▶ Task to complete: Locate the line containing "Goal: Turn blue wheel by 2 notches", then please write out that line and all the lines below it in the entries exactly.
___
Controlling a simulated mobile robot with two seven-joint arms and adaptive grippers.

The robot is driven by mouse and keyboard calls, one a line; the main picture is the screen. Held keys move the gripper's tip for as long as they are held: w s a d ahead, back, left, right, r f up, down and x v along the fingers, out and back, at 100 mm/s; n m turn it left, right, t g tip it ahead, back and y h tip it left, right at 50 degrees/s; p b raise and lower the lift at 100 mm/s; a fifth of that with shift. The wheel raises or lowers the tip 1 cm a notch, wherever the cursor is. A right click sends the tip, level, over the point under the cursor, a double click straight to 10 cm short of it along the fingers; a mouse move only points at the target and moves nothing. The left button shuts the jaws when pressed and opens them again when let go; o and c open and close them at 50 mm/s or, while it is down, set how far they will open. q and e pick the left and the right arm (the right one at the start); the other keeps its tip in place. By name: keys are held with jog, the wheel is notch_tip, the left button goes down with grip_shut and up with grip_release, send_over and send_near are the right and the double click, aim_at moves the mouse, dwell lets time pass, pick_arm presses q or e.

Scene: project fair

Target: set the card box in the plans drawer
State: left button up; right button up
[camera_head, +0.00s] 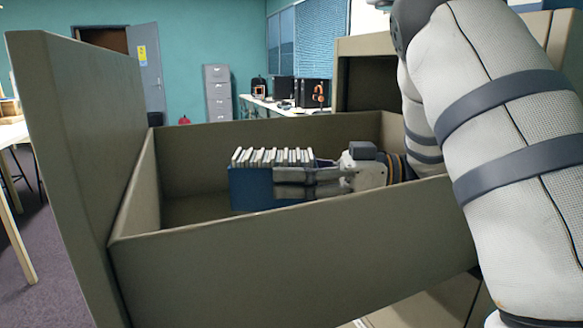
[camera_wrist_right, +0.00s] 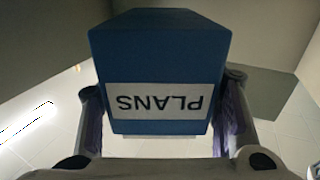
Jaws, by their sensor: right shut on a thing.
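The card box (camera_head: 250,188) is blue, with a row of white cards showing along its open top. In the right wrist view it shows a white label reading PLANS upside down (camera_wrist_right: 160,50). My right gripper (camera_head: 282,183) is shut on the card box, one finger on each side. The plans drawer (camera_head: 300,252) is pulled open, with its tall front panel at the left. The box is upright within the drawer's walls in the head view. The near wall hides its lower edge, so I cannot tell whether it touches the drawer floor. My left gripper is not in view.
The drawer's cabinet (camera_head: 365,46) stands at the right behind my right arm. The drawer floor left of the box (camera_head: 195,208) is clear. A grey filing cabinet (camera_head: 217,92) and a white table (camera_head: 262,104) stand farther back. Another table (camera_head: 12,133) is at the far left.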

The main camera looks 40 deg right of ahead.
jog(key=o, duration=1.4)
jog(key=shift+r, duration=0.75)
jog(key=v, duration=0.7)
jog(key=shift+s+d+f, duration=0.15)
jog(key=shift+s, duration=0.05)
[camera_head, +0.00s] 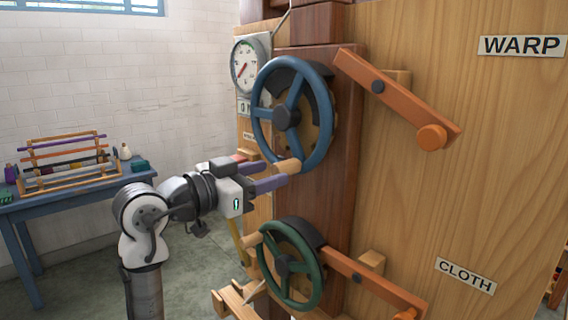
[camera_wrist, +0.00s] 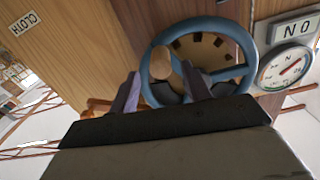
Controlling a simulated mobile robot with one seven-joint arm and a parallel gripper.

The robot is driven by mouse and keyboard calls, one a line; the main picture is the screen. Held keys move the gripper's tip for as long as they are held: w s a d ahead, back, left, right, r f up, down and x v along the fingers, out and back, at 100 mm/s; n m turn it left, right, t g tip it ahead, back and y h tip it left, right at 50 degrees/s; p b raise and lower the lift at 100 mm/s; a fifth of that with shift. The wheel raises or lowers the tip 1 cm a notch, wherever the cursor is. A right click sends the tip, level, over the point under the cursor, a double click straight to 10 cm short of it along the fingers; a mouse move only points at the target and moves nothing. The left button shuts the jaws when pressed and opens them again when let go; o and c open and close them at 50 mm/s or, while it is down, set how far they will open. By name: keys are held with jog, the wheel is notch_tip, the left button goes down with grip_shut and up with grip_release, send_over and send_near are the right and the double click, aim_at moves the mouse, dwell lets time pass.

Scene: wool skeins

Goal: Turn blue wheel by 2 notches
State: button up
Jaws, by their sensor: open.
___
▶ Response to this exercise:
Goal: Turn blue wheel by 2 notches
State: button up
Jaws, by their sensor: open.

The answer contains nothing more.